Sugarcane bagasse cellulose succinate trimellitate (SBST) was prepared by a one-pot synthesis method. The synthesis of this novel mixed ester was investigated by a 23-factorial design. The parameters investigated were time, temperature, and succinic anhydride mole fraction (χSA). The responses evaluated were the adsorption capacity (qCo2+ and qNi2+), weight gain (wg), and number of carboxylic acid groups (nT,COOH). 13C Multiple Cross-Polarization solid-state NMR spectroscopy, 1H NMR relaxometry, and Fourier-transform infrared spectroscopy were used to elucidate the SBST structure.
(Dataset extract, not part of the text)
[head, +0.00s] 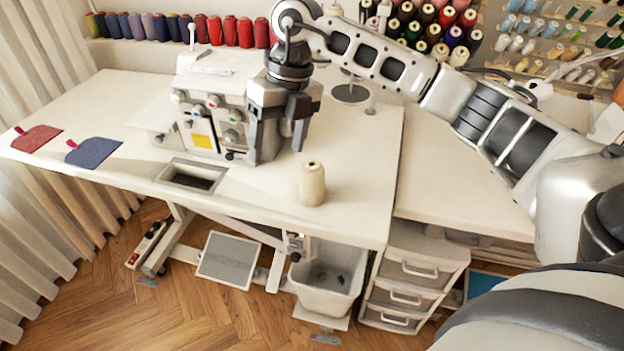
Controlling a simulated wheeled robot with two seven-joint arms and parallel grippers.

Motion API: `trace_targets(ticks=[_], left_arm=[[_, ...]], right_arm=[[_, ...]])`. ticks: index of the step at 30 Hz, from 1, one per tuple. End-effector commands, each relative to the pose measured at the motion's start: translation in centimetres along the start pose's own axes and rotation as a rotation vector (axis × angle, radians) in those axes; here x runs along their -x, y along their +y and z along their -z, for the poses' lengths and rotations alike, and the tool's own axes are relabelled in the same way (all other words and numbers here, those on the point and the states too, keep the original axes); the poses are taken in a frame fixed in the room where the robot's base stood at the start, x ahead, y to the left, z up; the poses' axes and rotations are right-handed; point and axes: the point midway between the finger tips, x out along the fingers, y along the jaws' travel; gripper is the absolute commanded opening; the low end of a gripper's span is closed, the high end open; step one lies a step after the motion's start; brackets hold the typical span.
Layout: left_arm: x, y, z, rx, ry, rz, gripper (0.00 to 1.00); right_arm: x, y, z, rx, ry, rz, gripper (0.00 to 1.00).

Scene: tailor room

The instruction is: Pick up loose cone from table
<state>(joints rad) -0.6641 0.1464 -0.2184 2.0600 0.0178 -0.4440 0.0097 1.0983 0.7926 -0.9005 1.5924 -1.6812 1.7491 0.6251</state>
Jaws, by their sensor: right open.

The best SBST reaction conditions were 100 °C, 660 min, and χSA of 0.2, which yielded SBST with a wg of 57.1%, nT,COOH of 4.48 mmol g−1, and qCo2+ and qNi2+ of 0.900 and 0.963 mmol g−1, respectively. The maximum adsorption capacities (Qmax) (pH 5.75, 25 °C) estimated by the Redlich-Peterson model for Co2+ and Ni2+ were 1.16 and 1.29 mmol g−1. The ΔadsH° values for Co2+ and Ni2+ adsorption obtained by isothermal titration calorimetry were 8.03 and 6.94 kJ mol−1. Regeneration and reuse of SBST were investigated and the best conditions applied for fixed-bed column adsorption in five consecutive cycles. SBST was fully desorbed and Qmax values for Co2+ (0.95 mmol g−1) and Ni2+ (1.02 mmol g−1) were estimated using the Bohart-Adams model.